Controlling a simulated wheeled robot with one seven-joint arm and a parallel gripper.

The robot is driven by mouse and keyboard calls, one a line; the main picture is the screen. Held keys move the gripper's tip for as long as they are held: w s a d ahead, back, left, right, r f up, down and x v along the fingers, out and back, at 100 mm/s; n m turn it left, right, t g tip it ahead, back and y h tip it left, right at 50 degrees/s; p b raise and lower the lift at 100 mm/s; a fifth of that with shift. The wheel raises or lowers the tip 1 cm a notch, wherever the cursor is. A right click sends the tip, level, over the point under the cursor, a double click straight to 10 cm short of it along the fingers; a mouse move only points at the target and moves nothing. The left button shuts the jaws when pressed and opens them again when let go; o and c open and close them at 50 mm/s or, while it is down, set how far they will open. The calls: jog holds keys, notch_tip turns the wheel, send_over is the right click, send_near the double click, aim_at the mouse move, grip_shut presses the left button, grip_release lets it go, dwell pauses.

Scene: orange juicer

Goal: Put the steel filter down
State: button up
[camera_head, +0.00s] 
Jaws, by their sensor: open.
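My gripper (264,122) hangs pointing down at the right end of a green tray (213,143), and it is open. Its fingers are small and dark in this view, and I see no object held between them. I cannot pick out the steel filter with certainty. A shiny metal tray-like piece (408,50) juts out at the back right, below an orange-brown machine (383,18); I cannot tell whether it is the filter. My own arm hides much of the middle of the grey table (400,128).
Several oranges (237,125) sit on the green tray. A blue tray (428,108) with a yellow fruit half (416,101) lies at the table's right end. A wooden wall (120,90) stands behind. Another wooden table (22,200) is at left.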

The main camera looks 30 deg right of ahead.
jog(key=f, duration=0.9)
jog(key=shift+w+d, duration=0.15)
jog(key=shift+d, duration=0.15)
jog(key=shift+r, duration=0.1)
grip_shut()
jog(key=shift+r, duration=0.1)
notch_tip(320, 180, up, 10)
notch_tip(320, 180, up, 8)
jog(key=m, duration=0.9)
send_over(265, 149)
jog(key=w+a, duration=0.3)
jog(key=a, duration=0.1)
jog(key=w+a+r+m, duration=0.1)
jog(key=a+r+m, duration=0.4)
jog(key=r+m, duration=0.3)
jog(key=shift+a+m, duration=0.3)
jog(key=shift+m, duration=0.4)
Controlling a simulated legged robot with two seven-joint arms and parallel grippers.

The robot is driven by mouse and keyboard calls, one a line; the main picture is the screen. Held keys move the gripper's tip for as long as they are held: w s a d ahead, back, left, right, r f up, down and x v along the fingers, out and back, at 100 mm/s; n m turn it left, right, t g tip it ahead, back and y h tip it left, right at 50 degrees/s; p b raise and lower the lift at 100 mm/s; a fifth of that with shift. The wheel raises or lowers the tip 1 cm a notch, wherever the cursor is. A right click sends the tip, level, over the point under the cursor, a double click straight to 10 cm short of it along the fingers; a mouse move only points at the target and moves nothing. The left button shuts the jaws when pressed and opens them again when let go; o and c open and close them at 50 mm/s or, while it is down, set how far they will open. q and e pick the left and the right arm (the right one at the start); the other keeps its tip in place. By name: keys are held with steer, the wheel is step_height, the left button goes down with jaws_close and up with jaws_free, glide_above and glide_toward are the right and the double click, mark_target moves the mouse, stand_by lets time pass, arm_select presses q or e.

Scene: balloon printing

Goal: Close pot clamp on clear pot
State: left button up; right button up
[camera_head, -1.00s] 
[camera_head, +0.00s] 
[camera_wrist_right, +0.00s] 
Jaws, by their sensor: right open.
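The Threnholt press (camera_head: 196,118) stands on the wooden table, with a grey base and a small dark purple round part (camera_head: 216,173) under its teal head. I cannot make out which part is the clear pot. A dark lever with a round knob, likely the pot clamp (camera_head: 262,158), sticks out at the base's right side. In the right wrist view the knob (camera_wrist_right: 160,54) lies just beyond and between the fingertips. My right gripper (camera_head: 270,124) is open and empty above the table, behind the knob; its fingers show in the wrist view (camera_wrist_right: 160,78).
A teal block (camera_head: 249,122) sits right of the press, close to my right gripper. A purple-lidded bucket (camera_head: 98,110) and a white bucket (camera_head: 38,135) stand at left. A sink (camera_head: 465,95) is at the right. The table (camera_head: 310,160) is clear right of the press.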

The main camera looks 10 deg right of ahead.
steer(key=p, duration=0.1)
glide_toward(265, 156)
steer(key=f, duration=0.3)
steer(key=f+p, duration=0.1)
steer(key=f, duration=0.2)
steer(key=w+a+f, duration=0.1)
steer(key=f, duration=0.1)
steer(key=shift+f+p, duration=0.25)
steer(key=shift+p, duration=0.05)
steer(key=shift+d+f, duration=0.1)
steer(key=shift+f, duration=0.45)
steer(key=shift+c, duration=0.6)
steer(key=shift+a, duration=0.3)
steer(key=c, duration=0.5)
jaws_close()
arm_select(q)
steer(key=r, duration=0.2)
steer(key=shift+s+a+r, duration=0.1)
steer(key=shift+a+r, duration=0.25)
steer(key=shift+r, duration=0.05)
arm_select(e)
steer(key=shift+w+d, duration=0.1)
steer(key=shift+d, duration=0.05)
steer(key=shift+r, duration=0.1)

Work to complete: Quote the records above exactly, from the first line through the line containing "Goal: Put the steel filter down", and nothing more.

Answer to this problem:
Controlling a simulated wheeled robot with one seven-joint arm and a parallel gripper.

The robot is driven by mouse and keyboard calls, one a line; the main picture is the screen. Held keys move the gripper's tip for as long as they are held: w s a d ahead, back, left, right, r f up, down and x v along the fingers, out and back, at 100 mm/s; n m turn it left, right, t g tip it ahead, back and y h tip it left, right at 50 degrees/s; p b raise and lower the lift at 100 mm/s; a fifth of that with shift. The wheel raises or lowers the tip 1 cm a notch, wherever the cursor is. A right click sends the tip, level, over the point under the cursor, a double click straight to 10 cm short of it along the fingers; a mouse move only points at the target and moves nothing. The left button shuts the jaws when pressed and opens them again when let go; o and c open and close them at 50 mm/s or, while it is down, set how far they will open. The calls: jog holds keys, notch_tip turns the wheel, send_over is the right click, send_near the double click, aim_at the mouse move, grip_shut presses the left button, grip_release lets it go, dwell pauses.

Scene: orange juicer

Goal: Put the steel filter down

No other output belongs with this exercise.